Troviamo dinamiche di questo tipo anche in molte città europee. Ed è esattamente per questo che vogliamo diffondere la storia di Bagnoli”.
“Qui possiamo fare anche un parallelismo narrativo”, continua Salvatore, “che troviamo nelle storie raccontate dagli abitanti di Bagnoli, di come la fabbrica modificava il quartiere, imponeva ritmi di vita e i pericoli, le morti…”
Quindi il docufilm su cosa sarà incentrato?
Danno tutti la parola al regista, Stefano: “Come ho detto prima, parte da due ragazzi, è una storia intima volta a raccontare il quartiere stesso e come vengono percepiti i relativi problemi. Quindi partiamo dallo specifico per arrivare all’universale”.
Dopo l’uscita del docufilm, quale pensate possa essere il futuro di Bagnoli all’interno dell’area flegrea?
“In realtà siamo d’accordo sul fatto che un grande traguardo sarebbe la possibilità, da parte dei cittadini, di prendere decisioni che riguardano il destino del territorio. Poi ovviamente la bonifica dell’area. In seguito, speriamo nella riapertura del mare, della balneazione. Con l’aspettativa che tutto questo porti un benessere generale, quindi anche lavorativo e sociale”. Risponde Salvatore.
“Io direi”, continua Stefano, “che il nostro obiettivo è porre interrogativi e far sì che lo facciano anche altre persone, perché crediamo, appunto, che debbano scegliere i cittadini.

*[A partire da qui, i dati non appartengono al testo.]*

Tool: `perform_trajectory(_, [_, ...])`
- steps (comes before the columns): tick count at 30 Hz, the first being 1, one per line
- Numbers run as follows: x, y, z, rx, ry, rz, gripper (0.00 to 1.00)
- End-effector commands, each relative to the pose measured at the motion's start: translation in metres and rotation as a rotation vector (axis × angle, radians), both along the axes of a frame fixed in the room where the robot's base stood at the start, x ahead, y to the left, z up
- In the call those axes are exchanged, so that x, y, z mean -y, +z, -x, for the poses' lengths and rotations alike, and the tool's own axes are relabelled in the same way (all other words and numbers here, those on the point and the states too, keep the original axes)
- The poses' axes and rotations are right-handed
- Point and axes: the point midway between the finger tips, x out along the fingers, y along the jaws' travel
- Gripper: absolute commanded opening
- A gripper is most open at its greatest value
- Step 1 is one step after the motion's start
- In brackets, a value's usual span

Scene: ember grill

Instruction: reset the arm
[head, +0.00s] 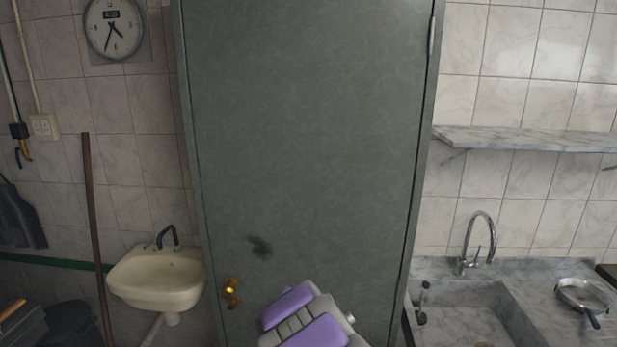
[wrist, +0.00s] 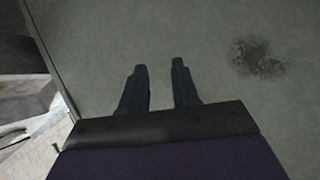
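My gripper (wrist: 160,82) shows in the wrist view with its two dark fingers apart and nothing between them. It is in front of the grey-green door (wrist: 205,30), and the gap to the door cannot be judged. In the head view my purple and grey arm is at the bottom centre, before the lower part of the door (head: 310,130). My gripper's fingers are not visible in the head view.
A brass knob (head: 231,291) is on the door's left side, left of my arm. A small washbasin (head: 157,278) hangs at left, near a leaning pole (head: 95,230). At right are a marble sink (head: 465,318), a pan (head: 582,295) and a wall shelf (head: 530,140).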

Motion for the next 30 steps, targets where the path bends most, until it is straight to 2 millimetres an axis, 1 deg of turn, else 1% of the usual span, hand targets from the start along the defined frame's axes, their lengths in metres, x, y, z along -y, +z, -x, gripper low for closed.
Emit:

La cittadinanza stessa, attraverso un Osservatorio Popolare, sta cercando di interagire con l’ente che gestisce il sito dell’Italsider”.
Quindi si fugge o si resta (a Bagnoli)?
Stefano mi dice: “Questo dobbiamo scoprirlo nel docufilm”.
Salvatore: “Sì, mi è piaciuta questa risposta!”
“Il punto è proprio questo”, conclude Raffaele, “Bagnoli per certi versi ti obbliga ad andar via, ma per altri ti trattiene. Noi vogliamo scoprire qual è la forza che prevale, e lo lasciamo al prodotto finale”.